Aim:
Output every line of the data exactly as it appears.
********
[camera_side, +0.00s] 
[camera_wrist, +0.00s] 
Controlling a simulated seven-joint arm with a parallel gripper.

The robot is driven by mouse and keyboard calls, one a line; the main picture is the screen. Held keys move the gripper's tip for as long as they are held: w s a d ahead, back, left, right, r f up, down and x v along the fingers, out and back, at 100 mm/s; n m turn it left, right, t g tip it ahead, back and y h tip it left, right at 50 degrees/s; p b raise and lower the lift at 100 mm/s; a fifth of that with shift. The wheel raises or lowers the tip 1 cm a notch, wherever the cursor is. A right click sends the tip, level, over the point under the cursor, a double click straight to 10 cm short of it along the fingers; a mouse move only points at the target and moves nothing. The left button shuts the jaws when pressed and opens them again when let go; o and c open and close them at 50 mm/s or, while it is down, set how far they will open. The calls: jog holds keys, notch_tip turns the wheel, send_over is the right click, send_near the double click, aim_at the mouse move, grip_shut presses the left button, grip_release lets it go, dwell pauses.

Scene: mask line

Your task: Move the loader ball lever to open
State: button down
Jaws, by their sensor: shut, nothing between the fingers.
********
Output:
[camera_side, +0.00s] 
[camera_wrist, +0.00s] 
Controlling a simulated seven-joint arm with a parallel gripper.

The robot is driven by mouse and keyboard calls, one a line; the main picture is the screen. Held keys move the gripper's tip for as long as they are held: w s a d ahead, back, left, right, r f up, down and x v along the fingers, out and back, at 100 mm/s; n m turn it left, right, t g tip it ahead, back and y h tip it left, right at 50 degrees/s; p b raise and lower the lift at 100 mm/s; a fifth of that with shift. The wheel raises or lowers the tip 1 cm a notch, wherever the cursor is. A right click sends the tip, level, over the point under the cursor, a double click straight to 10 cm short of it along the fingers; a mouse move only points at the target and moves nothing. The left button shuts the jaws when pressed and opens them again when let go; o and c open and close them at 50 mm/s or, while it is down, set how far they will open. The calls: jog holds keys, notch_tip turns the wheel, send_over is the right click, send_near the double click, aim_at the mouse move, grip_shut presses the left button, grip_release lets it go, dwell pauses.

Scene: mask line

Your task: Move the loader ball lever to open
State: button down
Jaws, by their sensor: shut, nothing between the fingers.

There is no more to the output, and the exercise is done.